This article situates the political realities of the West African country of Benin within the discourse of the AfCFTA. Benin shares borders with Togo to the west, Nigeria to the east, Burkina Faso to the northwest, and Niger to the northeast. Benin is of particular interest in examining the tension between the political realities of an African country and the objectives of the AfCFTA due to its reliance on smuggling and illegal trade with neighboring countries. These activities are not compatible with a continental free trade. For most of the country’s independence, Benin’s political economy has been primarily based on informal and/or illegal entrepôt trade with Nigeria. Benin reduces trade barriers for products that are strictly regulated in Nigeria by enabling their importation. These products are then re-exported to or smuggled into Nigeria. As argued in this article, smuggling activities are not technical issues that can be eradicated overnight. Instead, they are deeply connected to the survival of ruling elites and the political order in Benin. The entrepôt system was deliberately created in 1973 by the military leader Mathieu Kérékou after years of political crisis to establish a new economic basis for political rule. Since then, as this article will demonstrate, crises in the entrepôt system (such as when Nigeria closes its border) have translated into crises in the political system. The entrepôt trade system also forms the basis of clientelist politics in Benin at different levels (Igue & Soule, Citation2005; Prag, Citation2010, Citation2013). Traders and importers actively compete for political positions and fund political candidates to safeguard their own business interests. Consequently, some members of parliament, presidential candidates, and politicians at various levels of government are among the largest importers of re-exported products in Benin (Houssa & Reding, Citation2019, p. 12; Prag, Citation2013, p. 111).

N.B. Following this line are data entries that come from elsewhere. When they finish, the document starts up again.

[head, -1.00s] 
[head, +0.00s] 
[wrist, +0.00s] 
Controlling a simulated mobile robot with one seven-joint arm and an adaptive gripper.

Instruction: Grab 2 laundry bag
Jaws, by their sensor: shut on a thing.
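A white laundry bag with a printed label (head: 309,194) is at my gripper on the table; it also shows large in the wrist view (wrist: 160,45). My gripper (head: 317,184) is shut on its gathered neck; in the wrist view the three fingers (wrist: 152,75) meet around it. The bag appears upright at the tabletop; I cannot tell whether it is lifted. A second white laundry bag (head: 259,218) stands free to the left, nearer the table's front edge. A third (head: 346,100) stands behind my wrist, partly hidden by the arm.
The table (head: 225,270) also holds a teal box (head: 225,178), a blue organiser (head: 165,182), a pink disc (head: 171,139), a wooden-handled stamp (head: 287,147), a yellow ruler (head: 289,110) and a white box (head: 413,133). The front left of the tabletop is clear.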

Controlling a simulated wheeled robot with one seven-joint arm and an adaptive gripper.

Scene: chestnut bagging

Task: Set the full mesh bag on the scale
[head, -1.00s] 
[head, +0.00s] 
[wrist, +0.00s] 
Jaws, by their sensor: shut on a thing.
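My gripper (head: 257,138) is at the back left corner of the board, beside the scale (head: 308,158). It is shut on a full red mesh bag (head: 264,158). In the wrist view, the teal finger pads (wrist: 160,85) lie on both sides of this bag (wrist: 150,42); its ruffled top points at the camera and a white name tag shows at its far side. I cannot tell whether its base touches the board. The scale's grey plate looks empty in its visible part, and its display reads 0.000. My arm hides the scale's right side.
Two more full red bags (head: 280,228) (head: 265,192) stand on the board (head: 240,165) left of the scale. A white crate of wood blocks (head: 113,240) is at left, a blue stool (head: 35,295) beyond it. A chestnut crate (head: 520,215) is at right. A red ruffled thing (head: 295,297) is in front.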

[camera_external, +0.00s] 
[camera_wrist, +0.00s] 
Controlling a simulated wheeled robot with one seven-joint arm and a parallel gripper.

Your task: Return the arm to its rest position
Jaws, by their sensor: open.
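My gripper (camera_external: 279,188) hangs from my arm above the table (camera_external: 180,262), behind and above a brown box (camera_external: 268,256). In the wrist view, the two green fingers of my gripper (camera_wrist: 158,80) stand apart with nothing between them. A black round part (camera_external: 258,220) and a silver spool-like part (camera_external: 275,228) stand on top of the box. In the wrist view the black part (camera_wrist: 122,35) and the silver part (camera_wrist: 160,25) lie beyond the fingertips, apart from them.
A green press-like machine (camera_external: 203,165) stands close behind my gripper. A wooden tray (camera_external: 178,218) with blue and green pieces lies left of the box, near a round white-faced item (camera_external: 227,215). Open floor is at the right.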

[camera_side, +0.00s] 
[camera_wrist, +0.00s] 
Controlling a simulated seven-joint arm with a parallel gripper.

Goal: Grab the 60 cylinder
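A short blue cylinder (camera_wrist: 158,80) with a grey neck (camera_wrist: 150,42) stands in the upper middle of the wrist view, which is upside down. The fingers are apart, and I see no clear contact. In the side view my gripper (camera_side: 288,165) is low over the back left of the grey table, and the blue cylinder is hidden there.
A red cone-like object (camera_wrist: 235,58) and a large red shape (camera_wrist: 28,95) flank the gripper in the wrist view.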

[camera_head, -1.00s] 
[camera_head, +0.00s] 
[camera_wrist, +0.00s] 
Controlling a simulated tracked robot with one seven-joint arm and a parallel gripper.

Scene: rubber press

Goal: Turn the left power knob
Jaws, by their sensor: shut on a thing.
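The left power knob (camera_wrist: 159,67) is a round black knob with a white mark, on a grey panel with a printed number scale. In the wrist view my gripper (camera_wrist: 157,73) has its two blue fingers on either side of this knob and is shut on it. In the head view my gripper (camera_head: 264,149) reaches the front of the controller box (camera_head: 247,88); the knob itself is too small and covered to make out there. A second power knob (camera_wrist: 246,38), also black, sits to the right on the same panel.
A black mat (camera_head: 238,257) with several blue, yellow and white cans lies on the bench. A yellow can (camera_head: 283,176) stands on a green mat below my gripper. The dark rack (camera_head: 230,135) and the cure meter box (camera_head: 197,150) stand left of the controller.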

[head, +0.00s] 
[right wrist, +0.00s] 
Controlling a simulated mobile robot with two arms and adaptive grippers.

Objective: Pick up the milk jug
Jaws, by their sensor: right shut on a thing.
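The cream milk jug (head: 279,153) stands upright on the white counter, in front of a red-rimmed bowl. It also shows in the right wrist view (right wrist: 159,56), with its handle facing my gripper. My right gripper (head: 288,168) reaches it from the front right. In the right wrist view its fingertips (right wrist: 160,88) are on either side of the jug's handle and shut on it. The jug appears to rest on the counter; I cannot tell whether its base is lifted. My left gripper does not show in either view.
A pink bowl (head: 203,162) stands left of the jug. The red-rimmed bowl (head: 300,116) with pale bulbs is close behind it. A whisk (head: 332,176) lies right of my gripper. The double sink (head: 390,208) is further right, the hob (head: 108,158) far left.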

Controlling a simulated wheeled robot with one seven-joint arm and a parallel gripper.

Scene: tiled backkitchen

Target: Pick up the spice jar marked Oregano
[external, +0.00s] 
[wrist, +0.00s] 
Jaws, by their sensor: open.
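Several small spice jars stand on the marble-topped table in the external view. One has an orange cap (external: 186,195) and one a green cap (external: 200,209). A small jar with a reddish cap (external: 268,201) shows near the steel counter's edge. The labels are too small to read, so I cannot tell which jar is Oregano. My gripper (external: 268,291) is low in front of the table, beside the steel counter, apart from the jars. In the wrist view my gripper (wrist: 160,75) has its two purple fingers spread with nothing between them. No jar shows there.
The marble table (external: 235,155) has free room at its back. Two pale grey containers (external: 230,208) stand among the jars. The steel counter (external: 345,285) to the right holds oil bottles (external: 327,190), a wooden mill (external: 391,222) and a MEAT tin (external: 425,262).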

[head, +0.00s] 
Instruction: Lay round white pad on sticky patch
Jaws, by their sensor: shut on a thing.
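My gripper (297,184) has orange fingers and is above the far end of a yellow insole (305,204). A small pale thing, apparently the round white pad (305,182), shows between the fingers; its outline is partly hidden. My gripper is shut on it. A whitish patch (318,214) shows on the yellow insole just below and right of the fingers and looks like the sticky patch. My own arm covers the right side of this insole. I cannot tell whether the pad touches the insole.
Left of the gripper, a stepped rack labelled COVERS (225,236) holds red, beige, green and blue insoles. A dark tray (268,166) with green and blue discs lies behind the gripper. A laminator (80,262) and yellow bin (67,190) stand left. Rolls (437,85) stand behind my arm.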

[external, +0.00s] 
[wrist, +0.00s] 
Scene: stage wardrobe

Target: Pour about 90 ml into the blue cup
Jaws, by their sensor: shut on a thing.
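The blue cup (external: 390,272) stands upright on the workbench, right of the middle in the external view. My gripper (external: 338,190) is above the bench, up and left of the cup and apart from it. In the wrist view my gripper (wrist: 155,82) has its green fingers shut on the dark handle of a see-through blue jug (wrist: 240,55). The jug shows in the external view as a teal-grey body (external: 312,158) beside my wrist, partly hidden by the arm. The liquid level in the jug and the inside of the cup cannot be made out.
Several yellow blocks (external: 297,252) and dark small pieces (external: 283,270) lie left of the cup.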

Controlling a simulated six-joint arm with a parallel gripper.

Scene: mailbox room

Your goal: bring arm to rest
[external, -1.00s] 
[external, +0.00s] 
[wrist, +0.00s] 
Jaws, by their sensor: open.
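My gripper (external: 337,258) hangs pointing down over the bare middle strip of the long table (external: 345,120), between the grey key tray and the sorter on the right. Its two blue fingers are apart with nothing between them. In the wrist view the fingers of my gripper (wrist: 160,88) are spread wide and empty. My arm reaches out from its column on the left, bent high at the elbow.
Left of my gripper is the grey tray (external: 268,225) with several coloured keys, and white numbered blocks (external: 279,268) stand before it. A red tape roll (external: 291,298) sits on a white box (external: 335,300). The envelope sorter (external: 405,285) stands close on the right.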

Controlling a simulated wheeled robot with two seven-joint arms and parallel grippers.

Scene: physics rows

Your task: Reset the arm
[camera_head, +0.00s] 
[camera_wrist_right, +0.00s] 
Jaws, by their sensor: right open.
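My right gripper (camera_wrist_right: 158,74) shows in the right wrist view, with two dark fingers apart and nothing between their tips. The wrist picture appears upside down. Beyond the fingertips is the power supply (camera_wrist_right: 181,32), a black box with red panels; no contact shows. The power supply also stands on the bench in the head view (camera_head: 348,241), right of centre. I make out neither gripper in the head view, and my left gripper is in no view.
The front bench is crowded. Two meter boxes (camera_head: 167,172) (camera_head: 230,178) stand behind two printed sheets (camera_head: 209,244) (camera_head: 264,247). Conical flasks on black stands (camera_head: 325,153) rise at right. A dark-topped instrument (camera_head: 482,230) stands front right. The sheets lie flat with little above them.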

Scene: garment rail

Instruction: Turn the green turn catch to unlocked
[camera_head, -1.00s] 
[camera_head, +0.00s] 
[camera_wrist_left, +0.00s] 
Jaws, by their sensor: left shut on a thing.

In studying the ruling coalition of stakeholders in Benin, this article uncovers two networks: (1) traders involved in importation and re-exportation, particularly into Nigeria, and (2) public or private firms responsible for the formal and informal taxation of these activities. Political power in Benin has historically been based on ruling elites forming a coalition between various groups to secure both campaign funding and to meet the economic requirements of governance. However, since 2016, members of both networks have entered politics with different programs motivated by fear of losing their positions. As a result, the current president of Benin owns the company that controls the main Cotonou port, which is used for smuggling goods into Nigeria, a status he acquired while he was the main funder of the previous president. Therefore, the government of Benin is initiating a major restructuring exercise (which amounts to the formalization of the entrepôt system) to create a more stable basis for the taxation of other West African countries that use Benin as a gateway to Nigeria. For example, as discussed further below, Benin is instituting a ‘transit tax’ on cargoes carrying goods from Nigeria through the border to other West African nations or goods coming into Nigeria from other West African countries. Although an integral part of Benin’s political reality, this informal reality cannot be included in formal negotiations on regional or continental matters, such as regional integration and the AfCFTA. Along with many other African countries that have signed the AfCFTA Agreement, Benin has a unique set of political circumstances that are not reflected in the terms of the agreement and are thus incompatible with the local implementation of the AfCFTA.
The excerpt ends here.